Ces évolutions ne sont pas de simples épiphénomènes. Comment les femmes, confrontées à l'inégalité dans la société comme au travail, seraient-elles épargnées ? D'autant qu'en matière familiale et domestique, le partage et la « déspécialisation » des tâches entre conjoints est loin d'avoir significativement avancé.
Vue de l'extérieur, la situation des femmes au travail peut revêtir les apparences d'un accomplissement, mais à y regarder de près, on constate qu'elles ont à supporter un lourd et contraignant cumul de charges quotidiennes. Quant aux moins qualifiées, à celles qui sont au chômage, à celles qui sont exclues du marché du travail, elles sont confrontées à une grande précarité, exposées à la pauvreté.
La question de leur indépendance financière résonne bien de ce fait comme une question sociale.
Réduire significativement les inégalités et les discriminations, relancer la dynamique d'émancipation conduit à s'interroger sur la place des femmes dans l'emploi, la nature, la place, le rôle du travail dans la reprise forte d'un mouvement d'émancipation, mais aussi sur ce que peut faire la société pour rendre possible ce mouvement.
C'est ce à quoi je vous propose de travailler.

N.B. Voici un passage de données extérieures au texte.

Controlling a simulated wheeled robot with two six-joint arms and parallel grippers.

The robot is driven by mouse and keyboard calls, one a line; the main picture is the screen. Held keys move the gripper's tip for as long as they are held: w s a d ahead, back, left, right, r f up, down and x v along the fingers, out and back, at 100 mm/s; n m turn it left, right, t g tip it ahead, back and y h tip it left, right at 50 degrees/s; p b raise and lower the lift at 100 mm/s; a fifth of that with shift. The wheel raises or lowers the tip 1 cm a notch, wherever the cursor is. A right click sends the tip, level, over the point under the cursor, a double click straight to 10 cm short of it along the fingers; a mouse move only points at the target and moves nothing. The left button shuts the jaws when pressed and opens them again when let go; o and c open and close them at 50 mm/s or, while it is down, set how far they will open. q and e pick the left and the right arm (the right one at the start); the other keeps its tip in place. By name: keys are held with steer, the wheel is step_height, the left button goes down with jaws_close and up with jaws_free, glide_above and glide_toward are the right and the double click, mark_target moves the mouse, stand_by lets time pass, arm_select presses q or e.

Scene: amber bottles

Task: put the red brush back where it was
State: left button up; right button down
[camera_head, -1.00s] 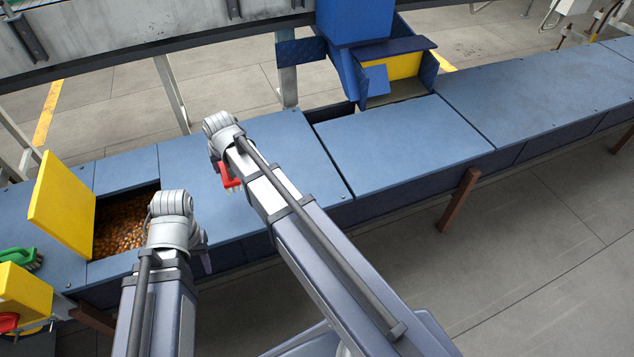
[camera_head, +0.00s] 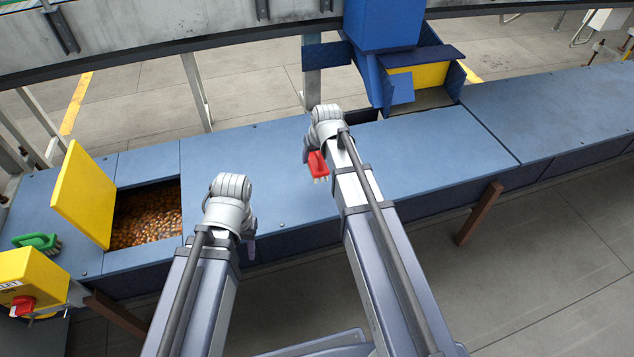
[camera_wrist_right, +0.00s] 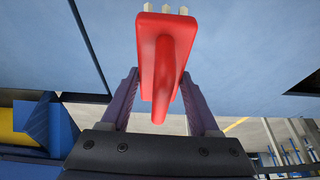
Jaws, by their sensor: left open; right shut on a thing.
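The red brush (camera_head: 317,165) is held by my right gripper above the blue deck (camera_head: 265,170), left of my right arm's wrist. In the right wrist view the red brush (camera_wrist_right: 155,48) shows its handle between the two fingers of my right gripper (camera_wrist_right: 160,82), with pale bristles at the top edge. My right gripper is shut on it. Whether the bristles touch the deck cannot be told. My left gripper (camera_head: 250,248) is mostly hidden behind its own wrist, near the deck's front edge; it is open, and no object shows in it.
A green brush (camera_head: 36,241) lies on the deck at far left. A yellow flap (camera_head: 84,196) stands open beside a bay of amber bottles (camera_head: 148,218). A yellow box (camera_head: 32,275) with a red knob is at lower left. A blue chute (camera_head: 385,50) stands behind the deck.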

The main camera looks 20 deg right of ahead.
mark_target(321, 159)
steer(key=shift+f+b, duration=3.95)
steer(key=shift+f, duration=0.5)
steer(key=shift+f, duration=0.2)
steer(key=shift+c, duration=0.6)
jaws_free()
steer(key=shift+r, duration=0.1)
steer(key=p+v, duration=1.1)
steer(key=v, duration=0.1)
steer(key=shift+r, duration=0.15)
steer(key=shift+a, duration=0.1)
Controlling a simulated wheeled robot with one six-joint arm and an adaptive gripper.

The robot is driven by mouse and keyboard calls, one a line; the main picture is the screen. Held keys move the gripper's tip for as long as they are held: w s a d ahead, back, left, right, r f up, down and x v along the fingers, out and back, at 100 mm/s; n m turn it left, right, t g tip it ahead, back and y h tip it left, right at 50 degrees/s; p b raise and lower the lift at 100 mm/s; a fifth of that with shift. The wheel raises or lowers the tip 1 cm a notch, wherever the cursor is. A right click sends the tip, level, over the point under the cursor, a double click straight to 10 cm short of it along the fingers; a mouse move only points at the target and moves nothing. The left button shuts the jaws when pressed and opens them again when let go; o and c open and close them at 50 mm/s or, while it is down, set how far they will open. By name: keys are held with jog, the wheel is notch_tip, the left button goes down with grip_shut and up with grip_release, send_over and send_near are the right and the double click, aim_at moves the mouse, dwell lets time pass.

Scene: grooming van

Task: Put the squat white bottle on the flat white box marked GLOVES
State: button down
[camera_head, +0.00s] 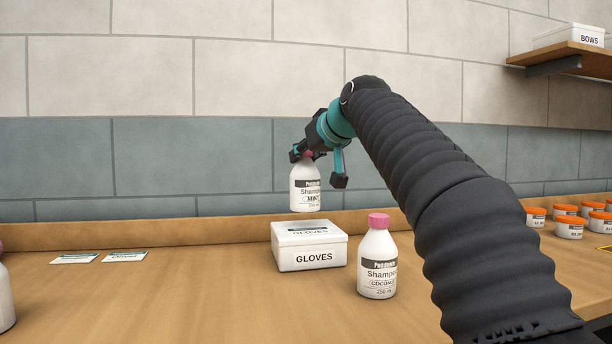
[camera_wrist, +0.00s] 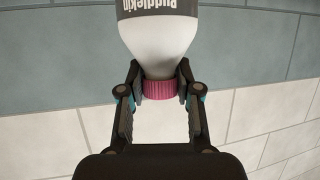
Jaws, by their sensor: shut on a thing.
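The squat white bottle (camera_head: 305,190), labelled Shampoo MINT, hangs upright in my gripper (camera_head: 313,156). My gripper is shut on its pink cap, which shows between the two fingers in the wrist view (camera_wrist: 160,90). The white body of the bottle (camera_wrist: 160,45) is also in the wrist view, its base out of frame. The flat white box marked GLOVES (camera_head: 309,258) stands on the wooden counter, lid closed. In the head view the bottle's base appears just above the box's back edge, with a small gap. I cannot tell exactly how far back it is.
A similar white bottle labelled COCONUT (camera_head: 377,264) stands close to the box's right. Two flat cards (camera_head: 100,257) lie at left, and a bottle is partly cut off at the left edge (camera_head: 5,300). Orange-lidded jars (camera_head: 570,228) stand at right. A shelf (camera_head: 565,58) holds a BOWS box.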

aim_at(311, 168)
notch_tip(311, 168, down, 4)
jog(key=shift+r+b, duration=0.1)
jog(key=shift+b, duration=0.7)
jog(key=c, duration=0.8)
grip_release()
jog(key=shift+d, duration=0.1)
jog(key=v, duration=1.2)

Ce thème est, il est vrai, très large, et j'ai bien conscience qu'un rapport parlementaire doit, pour être utile et constructif, déboucher sur des propositions concrètes. C'est pourquoi, après avoir pris l'attache de quelques universitaires référents pour identifier les lignes de force de cette problématique, je demanderai au bureau de la délégation de délimiter le champ et la visée de notre étude.
Ce travail de l'année ne doit pas nous faire oublier les autres thématiques sur lesquelles nous devons rester mobilisés, en particulier lorsque l'actualité législative le requiert.
C'est ainsi que, la semaine dernière, nous avons consacré notre première réunion de l'année à une table ronde avec une quinzaine d'associations dans la perspective de l'examen, cet après-midi, de la proposition de loi de notre collègue Muguette Dini, tendant à allonger les délais de prescription pour les agressions sexuelles autres que le viol. Les arguments que les responsables de ces associations ont évoqués en faveur de l'adoption de la proposition de loi ont contribué à faire évoluer ma réflexion sur ce sujet et j'espère qu'un certain nombre d'entre nous pourront s'en faire l'écho dans les débats. Il me paraît important que nous puissions relayer la parole de ces associations car, vous le savez, la commission des lois, suivant son rapporteur, a donné un avis défavorable à l'adoption de la proposition de loi.
D'autres textes devraient solliciter notre attention dans les jours et les semaines qui viennent. Je vous ai déjà alertés sur l'article 41 du projet de loi relatif à l'accès à l'emploi titulaire et à l'amélioration des conditions d'emploi des agents contractuels dans la fonction publique, qui impose au Gouvernement de présenter devant le Conseil commun de la fonction publique un rapport sur les mesures mises en oeuvre pour assurer l'égalité professionnelle entre les femmes et les hommes. Ce doit nous être l'occasion, les 25 et 26 janvier, en séance publique, d'exprimer notre volonté de voir progresser l'égalité professionnelle réelle dans la fonction publique.
La Conférence des présidents a décidé hier soir d'inscrire à l'ordre du jour du 16 février la discussion de la proposition de loi déposée par nos collègues du groupe socialiste relative à l'égalité salariale entre les hommes et les femmes. Ce sujet est au coeur de nos préoccupations, et si vous en êtes d'accord, je vais demander à la commission des affaires sociales de nous saisir. Nous devrons alors rapidement nous réunir pour désigner un rapporteur.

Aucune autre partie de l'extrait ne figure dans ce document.